Re: High-speed driver

From: van Grootheest (janevert@iae.nl)
Date: Thu Apr 20 2000 - 05:08:53 EST


Manfred,

Manfred Spraul wrote:
> > I've been contracted to write a driver for a high speed data aquisition
> > interface. High-speed, in this case, means that it will (almost)
> > saturate half of the PCI bus (I don't know the exact data rate for this
> > application, but the interface has a advertised 130Mbyte/s maximum
> > throughput) with incoming data. The data is supposed to go out on an
> > gigabyte ethernet card, using the second half of the PCI bandwidth.
>
> Perhaps a board with 2 pci buses would be better?

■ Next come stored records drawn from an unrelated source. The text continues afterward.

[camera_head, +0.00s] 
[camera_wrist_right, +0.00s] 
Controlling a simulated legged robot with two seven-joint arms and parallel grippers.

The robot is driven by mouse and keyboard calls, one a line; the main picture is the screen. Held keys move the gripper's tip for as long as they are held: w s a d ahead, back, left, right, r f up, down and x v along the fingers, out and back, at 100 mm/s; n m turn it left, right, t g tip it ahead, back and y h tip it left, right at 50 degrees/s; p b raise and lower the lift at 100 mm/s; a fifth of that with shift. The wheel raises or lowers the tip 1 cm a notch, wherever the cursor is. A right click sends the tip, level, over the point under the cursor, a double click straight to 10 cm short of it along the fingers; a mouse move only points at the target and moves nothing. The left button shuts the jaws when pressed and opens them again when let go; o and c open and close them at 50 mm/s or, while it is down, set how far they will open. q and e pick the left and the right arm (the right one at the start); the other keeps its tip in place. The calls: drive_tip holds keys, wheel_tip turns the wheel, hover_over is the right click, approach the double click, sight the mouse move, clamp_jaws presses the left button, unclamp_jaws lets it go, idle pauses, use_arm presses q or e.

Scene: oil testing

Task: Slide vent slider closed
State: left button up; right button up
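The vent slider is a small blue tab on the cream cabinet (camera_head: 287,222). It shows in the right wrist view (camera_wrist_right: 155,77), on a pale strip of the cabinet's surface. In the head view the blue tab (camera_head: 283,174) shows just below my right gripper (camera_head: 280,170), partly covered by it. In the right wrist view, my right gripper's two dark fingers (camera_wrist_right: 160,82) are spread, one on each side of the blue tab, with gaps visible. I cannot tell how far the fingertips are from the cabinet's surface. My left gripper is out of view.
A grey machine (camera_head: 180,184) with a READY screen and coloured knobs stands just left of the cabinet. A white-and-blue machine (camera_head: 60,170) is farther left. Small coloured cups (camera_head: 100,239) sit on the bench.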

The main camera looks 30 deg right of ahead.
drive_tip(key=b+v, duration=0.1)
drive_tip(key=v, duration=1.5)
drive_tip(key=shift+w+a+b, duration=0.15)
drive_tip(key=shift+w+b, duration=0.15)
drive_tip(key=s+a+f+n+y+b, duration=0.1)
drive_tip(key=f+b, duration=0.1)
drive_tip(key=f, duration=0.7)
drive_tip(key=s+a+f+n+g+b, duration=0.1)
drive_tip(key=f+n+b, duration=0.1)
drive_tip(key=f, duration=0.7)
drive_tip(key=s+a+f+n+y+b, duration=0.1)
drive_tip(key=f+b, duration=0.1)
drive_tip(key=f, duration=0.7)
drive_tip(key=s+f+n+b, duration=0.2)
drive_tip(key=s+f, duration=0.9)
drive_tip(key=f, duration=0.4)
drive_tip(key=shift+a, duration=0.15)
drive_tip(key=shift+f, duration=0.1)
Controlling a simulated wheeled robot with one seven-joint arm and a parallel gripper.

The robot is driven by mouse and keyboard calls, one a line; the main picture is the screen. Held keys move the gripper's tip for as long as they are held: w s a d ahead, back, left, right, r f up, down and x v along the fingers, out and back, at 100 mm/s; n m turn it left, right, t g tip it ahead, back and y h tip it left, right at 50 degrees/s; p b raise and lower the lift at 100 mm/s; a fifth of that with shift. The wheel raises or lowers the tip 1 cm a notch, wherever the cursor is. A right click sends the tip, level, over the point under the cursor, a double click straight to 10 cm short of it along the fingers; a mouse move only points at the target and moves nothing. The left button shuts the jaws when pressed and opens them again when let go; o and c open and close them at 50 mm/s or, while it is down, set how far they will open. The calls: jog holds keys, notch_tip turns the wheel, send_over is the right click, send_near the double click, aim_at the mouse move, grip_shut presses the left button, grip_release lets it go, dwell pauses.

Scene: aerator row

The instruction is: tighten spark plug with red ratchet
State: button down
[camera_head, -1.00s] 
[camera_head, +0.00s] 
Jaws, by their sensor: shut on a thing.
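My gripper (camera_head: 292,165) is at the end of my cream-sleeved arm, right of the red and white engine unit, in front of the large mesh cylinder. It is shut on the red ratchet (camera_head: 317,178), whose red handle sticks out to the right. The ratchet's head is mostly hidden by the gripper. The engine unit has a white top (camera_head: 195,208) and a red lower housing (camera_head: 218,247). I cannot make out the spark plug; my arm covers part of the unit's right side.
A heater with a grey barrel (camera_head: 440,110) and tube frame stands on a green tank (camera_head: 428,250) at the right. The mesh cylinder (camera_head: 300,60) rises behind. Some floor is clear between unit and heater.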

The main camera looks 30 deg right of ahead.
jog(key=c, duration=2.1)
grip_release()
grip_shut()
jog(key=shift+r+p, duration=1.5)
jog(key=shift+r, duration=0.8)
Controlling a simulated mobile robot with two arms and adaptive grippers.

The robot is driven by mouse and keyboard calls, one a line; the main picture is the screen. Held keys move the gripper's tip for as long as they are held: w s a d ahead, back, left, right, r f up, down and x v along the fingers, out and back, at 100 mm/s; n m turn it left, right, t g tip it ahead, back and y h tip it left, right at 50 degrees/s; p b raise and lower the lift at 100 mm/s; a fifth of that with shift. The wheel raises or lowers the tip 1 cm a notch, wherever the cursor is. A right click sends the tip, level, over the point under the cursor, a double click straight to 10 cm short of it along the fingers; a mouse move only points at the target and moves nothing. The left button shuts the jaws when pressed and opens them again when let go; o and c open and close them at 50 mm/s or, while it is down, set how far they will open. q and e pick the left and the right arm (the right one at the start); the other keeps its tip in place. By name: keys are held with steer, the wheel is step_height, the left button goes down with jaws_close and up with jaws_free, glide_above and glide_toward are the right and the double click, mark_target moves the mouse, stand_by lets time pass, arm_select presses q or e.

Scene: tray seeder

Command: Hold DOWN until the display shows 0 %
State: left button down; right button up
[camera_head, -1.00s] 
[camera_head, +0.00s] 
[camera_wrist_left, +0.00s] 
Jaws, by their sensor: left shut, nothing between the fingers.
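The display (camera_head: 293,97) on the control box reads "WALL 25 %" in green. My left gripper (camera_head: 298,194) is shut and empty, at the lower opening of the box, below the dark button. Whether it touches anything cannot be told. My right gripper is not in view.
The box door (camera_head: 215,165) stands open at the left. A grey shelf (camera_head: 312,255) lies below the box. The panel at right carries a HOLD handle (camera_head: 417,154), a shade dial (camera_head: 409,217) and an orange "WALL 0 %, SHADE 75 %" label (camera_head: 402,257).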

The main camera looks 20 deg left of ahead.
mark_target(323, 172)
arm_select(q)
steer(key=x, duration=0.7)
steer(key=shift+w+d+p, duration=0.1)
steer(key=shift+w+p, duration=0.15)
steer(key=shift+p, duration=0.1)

Well, I have no control over this. And, there also exists 64bit and
66Mhz PCI....
What I know is that this is more or less a trial and the real show will
start somewhere in 2005, if I got it right. So by then the data rates
will go up, both on the requirement side and on the
what's-possible-in-hardware side. The final application is daunting...
something like 65000 measurement points, which is
reduced/compressed/whatever to require _only_ 1500 of these
interfaces!!!

> > Sometimes the direction will be reversed, but not very often and (as far
> > as I understand) not so very-high-speed.
> > The interface is a bus-mastering PCI thing, currently for a 33Mhz, 32bit
> > bus. The technical req. are that it has to be a zero-copy driver and the
> > interface will use DMA to deliver the data. So I'm faced with writing a
> > driver that can do DMA to directly to userland.
>
> DMA to userland is tricky, do you really need that?
> It's far easier if you allocate a buffer in kernel space (a few mb), the
> userland program then mmaps the kernel buffer. Your driver uses DMA to
> the kernel buffers. The sound drivers do that. If you cannot modify the
> userland app, then you must use the kiobuf functions [2.3 or an add-on
> patch for 2.2]

Thanks for this info. Sounds good and workable.
Unfortunately it MUST be a streaming driver, as the measurement time is
not defined and definately not short enough to just store everything in
memory. But, I guess, the kernel has enough memory to allocate some
buffers.
I just read a note about someone using the same interface ASIC
(different application), also with linux, that they did a 410Mbyte DMA
into memory! However, they did only a one-time measurement, no
streaming.
And there's a good chance I'll also need to do (part of) the userland
app, so there is really no problem there.

As addition, I just found out that it's basically a uni-directional
interface, with only four lines going back to the data source, but those
are really slow. Think like a maximum of .5Mbit/s or such. So for me
it's only the input I have to worry about.